Mart ayında yapılan duruşmada savcı tahliyemizi talep etti fakat mahkeme heyeti bu talebe biz iki SDP’li hariç dosyada bulunan herkesi tahliye ederek yanıt verdi.
Temmuz ayındaki mahkemede ise bir buçuk sene önce talep ettiğimiz parmak izi incelemesi yapılmış ve ele geçtiği iddia edilen malzemelerde parmak izimiz olmadığı ve video görüntülerinde de olmadığımız ispat olmuştu. Aleyhimizde hiçbir somut delil oladığı halde tutukluluğumuzun devamına karar verildi.

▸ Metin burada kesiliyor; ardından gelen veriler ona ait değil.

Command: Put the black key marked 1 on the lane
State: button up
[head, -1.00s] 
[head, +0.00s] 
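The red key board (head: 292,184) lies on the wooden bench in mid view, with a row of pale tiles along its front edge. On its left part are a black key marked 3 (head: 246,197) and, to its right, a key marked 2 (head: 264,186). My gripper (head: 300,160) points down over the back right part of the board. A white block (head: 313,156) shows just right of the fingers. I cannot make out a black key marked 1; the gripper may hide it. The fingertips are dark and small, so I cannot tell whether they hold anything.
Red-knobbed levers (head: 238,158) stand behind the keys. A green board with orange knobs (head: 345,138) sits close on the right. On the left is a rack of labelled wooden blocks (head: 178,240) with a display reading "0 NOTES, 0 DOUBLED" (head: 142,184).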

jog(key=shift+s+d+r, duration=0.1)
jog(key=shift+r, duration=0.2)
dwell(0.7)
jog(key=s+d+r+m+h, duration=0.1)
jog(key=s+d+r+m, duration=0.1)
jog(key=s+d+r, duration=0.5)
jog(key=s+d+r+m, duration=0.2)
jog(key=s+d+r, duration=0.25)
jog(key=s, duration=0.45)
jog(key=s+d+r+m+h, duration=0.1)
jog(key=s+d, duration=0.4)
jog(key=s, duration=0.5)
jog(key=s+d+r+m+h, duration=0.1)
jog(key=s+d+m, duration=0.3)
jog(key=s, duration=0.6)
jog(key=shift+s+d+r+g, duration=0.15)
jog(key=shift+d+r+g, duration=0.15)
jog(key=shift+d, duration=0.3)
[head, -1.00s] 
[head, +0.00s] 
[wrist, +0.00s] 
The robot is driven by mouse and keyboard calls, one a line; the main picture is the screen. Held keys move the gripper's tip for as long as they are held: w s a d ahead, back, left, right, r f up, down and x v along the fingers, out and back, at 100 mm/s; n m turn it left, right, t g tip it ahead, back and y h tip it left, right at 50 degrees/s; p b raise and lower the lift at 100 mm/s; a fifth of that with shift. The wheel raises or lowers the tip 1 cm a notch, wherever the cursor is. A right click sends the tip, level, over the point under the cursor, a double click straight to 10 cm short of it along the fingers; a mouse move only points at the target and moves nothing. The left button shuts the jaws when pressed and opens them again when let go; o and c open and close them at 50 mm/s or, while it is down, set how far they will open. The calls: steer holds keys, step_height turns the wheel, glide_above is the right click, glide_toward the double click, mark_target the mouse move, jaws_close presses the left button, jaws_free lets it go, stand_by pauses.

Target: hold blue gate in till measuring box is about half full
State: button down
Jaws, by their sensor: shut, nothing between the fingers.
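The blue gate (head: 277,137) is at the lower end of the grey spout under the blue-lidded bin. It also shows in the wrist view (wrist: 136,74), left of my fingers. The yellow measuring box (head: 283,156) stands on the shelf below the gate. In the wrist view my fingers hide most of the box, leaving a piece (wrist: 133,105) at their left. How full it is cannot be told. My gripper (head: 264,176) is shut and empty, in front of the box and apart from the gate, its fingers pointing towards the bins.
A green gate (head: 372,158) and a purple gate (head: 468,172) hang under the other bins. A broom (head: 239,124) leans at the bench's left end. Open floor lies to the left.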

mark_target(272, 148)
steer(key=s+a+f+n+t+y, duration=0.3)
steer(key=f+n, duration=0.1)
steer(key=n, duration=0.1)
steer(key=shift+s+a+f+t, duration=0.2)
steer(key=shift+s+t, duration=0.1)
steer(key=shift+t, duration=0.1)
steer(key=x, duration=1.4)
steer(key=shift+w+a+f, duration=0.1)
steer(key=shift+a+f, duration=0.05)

En azından genç ve sosyalist olarak tehlikeli görünmemiz dışında delilsiz bir mahkeme olduğunu söyleyebilirim. 20 Aralık günü Beşiktaş Adliyesi’nde yine mahkememiz var. Tutukluluğumuz iki yılı geçti. İkimiz de üniversite öğrencisiyiz. Cezaevinde tekrar üniversite sınavlarına girdik ve yeni bölümler kazandık. Fakat bölümlerimize başlayamıyoruz. Ortada bir ‘suç’ bile olmadığı halde cezaevlerini dolduran çok sayıdaki tutuklu öğrenciler gibi biz de hayatımızın bizden çalınmasına karşı, bu hukuksuzluğa karşı, duyarlı herkesi 20 Aralık’ta Beşiktaş Adliyesi’ne gelerek sırayı bozma mücadelemize destek olmaya davet ediyoruz. 

Baran Nayır
Tekirdağ 2 No’lu F-Tipi Cezaevi”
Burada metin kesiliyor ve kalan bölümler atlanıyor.